Count each line below that has "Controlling" anywhere in it. Answer with the total alone.

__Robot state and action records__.
***

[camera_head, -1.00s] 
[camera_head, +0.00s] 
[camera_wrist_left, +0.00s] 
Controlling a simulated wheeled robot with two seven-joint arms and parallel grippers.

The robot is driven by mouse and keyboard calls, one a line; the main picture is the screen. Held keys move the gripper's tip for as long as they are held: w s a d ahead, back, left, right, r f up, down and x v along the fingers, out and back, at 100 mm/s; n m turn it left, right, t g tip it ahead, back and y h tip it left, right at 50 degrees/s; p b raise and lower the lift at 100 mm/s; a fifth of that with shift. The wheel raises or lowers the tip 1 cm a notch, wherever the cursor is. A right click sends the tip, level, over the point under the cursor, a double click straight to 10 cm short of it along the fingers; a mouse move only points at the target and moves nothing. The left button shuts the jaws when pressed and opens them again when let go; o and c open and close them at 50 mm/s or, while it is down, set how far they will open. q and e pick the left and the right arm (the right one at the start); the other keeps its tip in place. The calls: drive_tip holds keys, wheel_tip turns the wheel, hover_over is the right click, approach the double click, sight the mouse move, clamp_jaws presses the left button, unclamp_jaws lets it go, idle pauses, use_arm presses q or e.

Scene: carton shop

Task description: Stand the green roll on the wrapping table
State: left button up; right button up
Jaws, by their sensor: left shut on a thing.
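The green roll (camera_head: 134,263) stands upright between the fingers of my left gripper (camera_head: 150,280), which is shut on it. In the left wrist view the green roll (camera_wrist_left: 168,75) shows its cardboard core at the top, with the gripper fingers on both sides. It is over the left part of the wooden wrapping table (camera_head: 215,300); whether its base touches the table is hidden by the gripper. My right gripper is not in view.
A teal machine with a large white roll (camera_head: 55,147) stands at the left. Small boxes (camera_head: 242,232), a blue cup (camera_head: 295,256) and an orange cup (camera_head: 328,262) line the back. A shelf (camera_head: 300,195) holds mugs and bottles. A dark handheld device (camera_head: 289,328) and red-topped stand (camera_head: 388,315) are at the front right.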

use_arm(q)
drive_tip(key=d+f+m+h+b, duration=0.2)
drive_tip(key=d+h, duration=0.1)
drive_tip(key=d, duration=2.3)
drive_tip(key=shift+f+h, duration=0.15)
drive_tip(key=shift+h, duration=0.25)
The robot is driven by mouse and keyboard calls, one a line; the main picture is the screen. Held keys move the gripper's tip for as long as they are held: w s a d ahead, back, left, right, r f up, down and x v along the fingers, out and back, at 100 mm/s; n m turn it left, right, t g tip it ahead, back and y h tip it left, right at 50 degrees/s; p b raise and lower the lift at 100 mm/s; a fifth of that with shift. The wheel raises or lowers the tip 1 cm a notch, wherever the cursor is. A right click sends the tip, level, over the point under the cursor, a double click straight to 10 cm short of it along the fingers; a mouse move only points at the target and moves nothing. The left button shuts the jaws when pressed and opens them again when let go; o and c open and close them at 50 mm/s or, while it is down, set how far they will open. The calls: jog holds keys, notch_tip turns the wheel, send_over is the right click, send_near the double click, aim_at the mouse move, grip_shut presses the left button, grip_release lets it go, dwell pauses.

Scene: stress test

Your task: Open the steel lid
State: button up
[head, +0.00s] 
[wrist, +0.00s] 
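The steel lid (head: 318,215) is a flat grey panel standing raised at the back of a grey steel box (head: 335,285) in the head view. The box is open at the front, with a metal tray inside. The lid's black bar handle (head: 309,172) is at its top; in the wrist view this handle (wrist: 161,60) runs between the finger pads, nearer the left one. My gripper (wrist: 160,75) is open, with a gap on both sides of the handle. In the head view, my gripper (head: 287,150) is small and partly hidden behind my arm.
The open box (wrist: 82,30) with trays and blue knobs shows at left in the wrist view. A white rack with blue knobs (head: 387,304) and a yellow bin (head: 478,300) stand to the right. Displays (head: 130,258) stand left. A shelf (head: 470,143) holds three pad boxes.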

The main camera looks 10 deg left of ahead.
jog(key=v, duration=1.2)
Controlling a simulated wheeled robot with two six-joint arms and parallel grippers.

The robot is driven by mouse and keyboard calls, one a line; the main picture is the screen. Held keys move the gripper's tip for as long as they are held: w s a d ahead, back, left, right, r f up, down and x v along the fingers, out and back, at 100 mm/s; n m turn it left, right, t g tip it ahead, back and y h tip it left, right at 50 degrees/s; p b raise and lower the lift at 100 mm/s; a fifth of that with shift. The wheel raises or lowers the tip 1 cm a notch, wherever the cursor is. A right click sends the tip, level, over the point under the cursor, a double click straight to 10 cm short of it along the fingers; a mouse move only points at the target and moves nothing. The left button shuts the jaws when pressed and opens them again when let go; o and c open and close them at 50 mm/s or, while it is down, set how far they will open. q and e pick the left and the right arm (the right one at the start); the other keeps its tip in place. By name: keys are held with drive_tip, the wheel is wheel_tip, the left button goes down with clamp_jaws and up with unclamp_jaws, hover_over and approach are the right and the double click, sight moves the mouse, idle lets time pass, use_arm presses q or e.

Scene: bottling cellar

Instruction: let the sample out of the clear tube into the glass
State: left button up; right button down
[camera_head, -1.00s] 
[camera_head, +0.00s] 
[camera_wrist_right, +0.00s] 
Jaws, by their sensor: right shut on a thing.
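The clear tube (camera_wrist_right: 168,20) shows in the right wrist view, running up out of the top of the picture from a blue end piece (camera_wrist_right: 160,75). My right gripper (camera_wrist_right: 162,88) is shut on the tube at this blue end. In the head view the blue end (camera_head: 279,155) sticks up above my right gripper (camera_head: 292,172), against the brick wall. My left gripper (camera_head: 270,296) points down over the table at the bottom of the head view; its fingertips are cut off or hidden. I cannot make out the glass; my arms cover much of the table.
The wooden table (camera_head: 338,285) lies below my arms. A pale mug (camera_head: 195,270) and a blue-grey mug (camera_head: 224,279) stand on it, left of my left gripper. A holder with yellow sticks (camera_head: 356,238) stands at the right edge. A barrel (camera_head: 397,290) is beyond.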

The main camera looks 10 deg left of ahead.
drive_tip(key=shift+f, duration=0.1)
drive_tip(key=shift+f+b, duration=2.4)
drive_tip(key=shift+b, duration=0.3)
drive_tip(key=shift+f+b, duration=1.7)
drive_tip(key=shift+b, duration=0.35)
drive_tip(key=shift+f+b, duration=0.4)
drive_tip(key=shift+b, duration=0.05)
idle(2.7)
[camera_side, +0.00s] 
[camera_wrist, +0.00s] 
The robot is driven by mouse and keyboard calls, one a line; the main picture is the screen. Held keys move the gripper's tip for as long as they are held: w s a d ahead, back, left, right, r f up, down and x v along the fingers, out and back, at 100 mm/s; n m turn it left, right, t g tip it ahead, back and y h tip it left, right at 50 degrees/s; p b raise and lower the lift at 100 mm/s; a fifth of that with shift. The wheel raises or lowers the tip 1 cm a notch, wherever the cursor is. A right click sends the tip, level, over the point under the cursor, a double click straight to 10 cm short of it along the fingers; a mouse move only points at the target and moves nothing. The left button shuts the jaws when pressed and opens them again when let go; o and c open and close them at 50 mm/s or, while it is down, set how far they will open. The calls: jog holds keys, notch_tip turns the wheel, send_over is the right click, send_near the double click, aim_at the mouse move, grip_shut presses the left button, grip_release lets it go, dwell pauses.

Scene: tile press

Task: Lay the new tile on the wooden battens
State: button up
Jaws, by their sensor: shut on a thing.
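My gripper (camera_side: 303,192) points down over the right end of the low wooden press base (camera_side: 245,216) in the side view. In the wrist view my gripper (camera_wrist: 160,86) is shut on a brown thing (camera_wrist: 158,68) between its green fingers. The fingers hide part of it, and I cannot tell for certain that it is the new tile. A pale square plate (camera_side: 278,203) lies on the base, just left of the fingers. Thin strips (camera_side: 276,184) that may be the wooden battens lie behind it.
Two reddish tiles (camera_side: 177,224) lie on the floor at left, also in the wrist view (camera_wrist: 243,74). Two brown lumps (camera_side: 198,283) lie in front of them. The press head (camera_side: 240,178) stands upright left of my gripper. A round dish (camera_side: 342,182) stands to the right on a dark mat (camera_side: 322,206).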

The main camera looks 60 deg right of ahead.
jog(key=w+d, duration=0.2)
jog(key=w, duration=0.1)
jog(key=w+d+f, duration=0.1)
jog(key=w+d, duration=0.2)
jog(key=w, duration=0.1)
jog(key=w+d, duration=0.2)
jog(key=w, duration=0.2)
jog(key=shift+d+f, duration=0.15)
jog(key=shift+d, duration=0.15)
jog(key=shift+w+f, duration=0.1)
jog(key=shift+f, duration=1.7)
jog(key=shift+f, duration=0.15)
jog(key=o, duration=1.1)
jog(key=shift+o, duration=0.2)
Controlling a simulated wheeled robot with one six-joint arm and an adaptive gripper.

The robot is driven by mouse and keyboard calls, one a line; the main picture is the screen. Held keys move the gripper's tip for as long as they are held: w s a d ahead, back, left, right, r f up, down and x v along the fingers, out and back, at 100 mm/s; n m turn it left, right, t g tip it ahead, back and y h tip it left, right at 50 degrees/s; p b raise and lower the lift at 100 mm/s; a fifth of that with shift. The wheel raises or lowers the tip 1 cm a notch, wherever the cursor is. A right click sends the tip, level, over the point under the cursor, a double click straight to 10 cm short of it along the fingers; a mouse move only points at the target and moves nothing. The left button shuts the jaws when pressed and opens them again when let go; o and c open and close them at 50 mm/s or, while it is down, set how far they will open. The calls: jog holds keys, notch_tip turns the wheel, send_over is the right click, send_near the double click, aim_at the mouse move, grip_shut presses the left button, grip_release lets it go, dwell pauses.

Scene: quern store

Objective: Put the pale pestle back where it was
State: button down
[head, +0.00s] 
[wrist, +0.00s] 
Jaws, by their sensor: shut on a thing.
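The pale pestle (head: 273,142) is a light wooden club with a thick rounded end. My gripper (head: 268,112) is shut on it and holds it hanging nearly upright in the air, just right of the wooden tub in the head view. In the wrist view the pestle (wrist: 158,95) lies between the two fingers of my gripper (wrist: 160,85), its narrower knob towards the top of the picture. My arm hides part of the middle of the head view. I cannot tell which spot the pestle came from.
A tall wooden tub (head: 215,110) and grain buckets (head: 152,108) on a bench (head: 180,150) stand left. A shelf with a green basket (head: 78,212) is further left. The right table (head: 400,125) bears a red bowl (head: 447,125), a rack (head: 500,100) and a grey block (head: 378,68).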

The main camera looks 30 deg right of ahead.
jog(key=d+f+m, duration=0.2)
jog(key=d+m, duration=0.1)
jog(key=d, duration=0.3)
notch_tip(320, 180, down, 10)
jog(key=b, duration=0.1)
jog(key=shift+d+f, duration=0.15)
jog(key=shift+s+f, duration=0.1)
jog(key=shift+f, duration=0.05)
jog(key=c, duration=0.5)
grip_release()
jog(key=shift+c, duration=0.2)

***

__TASK OUTPUT__.
3